+++ Source excerpt
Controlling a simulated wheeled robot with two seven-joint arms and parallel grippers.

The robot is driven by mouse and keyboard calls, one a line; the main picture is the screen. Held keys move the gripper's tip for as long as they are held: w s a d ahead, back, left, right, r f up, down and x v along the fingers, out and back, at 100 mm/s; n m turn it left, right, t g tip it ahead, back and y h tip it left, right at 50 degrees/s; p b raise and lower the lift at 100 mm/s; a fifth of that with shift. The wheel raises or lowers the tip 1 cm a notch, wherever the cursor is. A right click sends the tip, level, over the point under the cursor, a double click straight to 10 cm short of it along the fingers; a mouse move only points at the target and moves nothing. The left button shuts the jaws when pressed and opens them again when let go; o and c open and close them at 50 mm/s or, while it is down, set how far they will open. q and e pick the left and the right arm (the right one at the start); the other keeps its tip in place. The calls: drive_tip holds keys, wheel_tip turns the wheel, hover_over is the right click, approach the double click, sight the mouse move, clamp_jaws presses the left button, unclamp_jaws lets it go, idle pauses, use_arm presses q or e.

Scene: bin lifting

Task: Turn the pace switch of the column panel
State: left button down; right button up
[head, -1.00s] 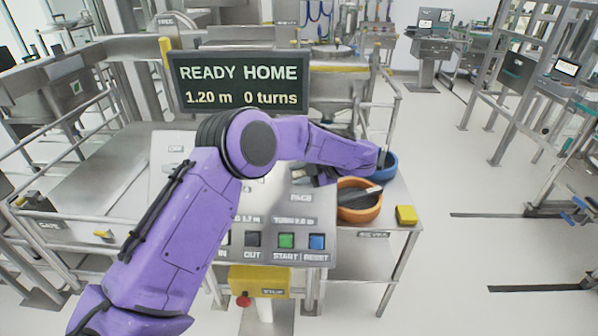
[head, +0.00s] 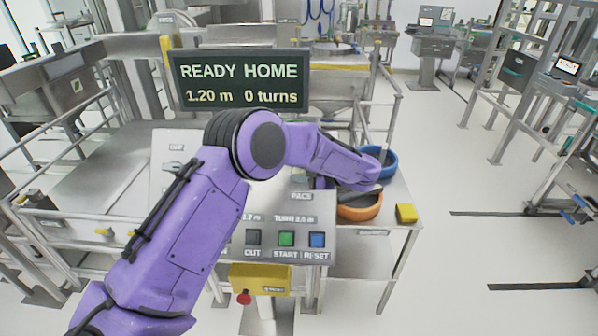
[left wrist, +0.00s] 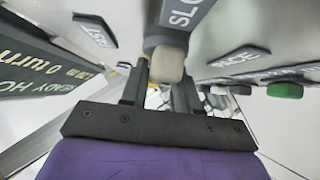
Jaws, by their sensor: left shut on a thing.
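The column panel (head: 325,232) is a grey sloped board with OUT, START and RESET buttons and a PACE label (head: 301,196). My left arm crosses in front of it, and my left gripper (left wrist: 163,80) is at its upper right part. In the left wrist view the gripper is shut on the pace switch (left wrist: 167,65), a short knob with a beige end, between its two dark fingers. The head view hides the fingertips and the switch behind my arm. My right gripper is not in view.
A display (head: 240,82) reads READY HOME, 1.20 m, 0 turns. An orange bowl (head: 360,212), a blue bowl (head: 388,160) and a yellow block (head: 406,213) stand on a side table close to my left wrist. A yellow box with a red button (head: 243,297) sits below the panel.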

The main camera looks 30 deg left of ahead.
++++++
### What to do
Every line from the one containing "[left wrist, +0.00s]" through the end of the listing is to be copied exactly; the pictures are not.

### Written reply
[left wrist, +0.00s] 
Jaws, by their sensor: left shut on a thing.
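The column panel (head: 325,232) is a grey sloped board with OUT, START and RESET buttons and a PACE label (head: 301,196). My left arm crosses in front of it, and my left gripper (left wrist: 163,80) is at its upper right part. In the left wrist view the gripper is shut on the pace switch (left wrist: 167,65), a short knob with a beige end, between its two dark fingers. The head view hides the fingertips and the switch behind my arm. My right gripper is not in view.
A display (head: 240,82) reads READY HOME, 1.20 m, 0 turns. An orange bowl (head: 360,212), a blue bowl (head: 388,160) and a yellow block (head: 406,213) stand on a side table close to my left wrist. A yellow box with a red button (head: 243,297) sits below the panel.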

The main camera looks 30 deg left of ahead.

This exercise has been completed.